++++ Task inputs ++++
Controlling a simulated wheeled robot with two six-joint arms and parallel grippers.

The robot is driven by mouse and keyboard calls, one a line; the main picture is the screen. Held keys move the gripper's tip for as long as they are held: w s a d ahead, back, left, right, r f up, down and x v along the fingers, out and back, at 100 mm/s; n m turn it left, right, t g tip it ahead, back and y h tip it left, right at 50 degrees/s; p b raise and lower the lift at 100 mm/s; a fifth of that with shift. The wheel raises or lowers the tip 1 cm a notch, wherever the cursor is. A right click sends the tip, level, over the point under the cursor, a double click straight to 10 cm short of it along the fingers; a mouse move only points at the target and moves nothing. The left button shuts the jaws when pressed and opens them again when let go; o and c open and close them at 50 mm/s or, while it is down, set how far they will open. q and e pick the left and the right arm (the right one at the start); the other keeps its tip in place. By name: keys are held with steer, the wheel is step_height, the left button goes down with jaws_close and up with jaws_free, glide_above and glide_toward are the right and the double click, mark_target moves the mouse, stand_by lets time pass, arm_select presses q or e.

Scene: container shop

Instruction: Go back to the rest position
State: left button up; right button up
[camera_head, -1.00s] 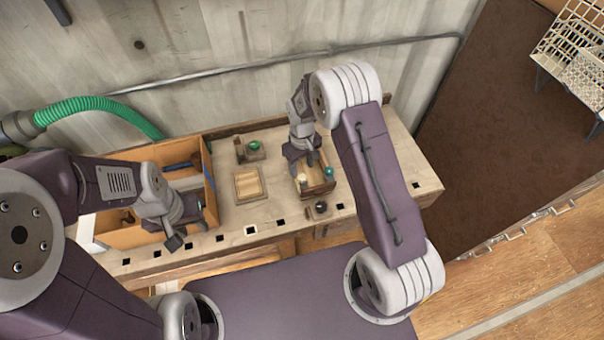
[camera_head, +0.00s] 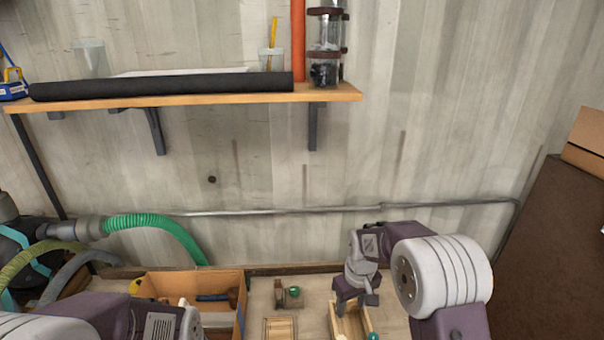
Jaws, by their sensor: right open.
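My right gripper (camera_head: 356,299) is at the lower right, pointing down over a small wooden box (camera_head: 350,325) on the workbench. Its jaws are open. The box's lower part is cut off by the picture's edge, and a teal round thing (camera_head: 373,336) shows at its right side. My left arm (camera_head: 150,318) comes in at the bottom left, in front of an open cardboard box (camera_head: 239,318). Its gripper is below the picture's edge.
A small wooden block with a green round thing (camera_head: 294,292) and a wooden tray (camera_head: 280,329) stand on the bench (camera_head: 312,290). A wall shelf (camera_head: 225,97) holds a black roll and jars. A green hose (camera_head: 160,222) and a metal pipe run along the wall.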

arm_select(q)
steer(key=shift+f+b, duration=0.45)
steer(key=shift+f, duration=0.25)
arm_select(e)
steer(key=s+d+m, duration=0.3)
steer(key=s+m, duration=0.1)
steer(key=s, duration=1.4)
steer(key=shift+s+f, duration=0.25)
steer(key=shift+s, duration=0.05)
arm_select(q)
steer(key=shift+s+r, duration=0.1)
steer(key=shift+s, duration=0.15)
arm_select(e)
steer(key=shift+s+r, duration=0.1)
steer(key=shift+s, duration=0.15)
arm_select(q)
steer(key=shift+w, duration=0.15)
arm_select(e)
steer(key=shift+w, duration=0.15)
++++
++++ Task inputs ++++
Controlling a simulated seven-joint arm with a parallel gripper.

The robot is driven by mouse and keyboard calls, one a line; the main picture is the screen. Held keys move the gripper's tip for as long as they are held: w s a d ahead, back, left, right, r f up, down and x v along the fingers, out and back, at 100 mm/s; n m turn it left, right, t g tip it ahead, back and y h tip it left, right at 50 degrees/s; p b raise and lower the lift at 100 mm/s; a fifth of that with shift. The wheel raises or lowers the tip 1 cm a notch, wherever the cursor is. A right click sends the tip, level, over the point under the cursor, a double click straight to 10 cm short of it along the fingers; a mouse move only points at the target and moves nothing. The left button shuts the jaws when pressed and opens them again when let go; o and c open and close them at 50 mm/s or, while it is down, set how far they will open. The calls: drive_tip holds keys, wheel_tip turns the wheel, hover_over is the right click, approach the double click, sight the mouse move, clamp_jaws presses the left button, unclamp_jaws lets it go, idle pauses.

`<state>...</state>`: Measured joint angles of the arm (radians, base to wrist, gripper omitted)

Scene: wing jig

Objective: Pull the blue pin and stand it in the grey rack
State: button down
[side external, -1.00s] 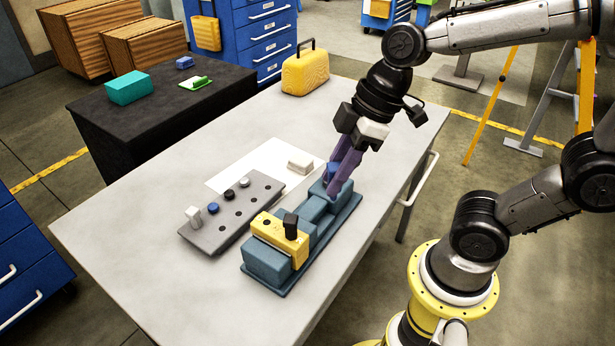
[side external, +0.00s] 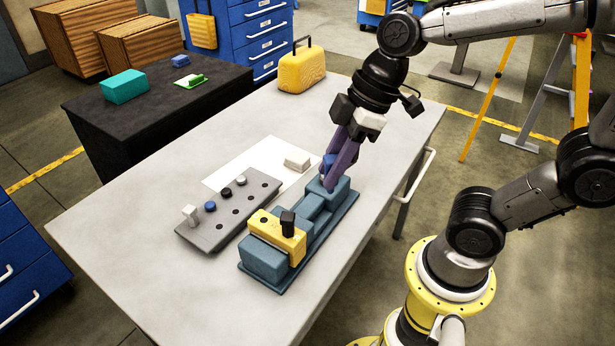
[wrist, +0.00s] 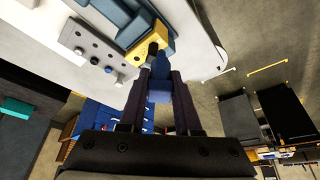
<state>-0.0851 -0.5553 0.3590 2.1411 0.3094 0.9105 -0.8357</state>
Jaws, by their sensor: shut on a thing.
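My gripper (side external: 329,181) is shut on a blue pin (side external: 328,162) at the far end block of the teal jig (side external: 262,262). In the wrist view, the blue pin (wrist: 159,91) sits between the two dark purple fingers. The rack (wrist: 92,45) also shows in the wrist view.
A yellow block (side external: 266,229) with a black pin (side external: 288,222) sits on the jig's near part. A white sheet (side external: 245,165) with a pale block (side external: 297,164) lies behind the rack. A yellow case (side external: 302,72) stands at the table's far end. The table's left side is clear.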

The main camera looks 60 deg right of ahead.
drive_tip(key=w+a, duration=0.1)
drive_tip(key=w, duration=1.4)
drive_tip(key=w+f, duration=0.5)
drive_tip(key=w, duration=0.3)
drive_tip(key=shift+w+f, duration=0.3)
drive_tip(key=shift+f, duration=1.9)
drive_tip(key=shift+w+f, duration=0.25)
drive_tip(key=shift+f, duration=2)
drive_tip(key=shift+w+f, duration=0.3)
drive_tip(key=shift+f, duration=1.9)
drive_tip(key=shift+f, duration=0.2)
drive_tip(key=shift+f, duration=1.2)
++++
• Exercise objective: Pull out all lines in the data above that include "simulated".

• Task result:
Controlling a simulated wheeled robot with two six-joint arms and parallel grippers.
Controlling a simulated seven-joint arm with a parallel gripper.

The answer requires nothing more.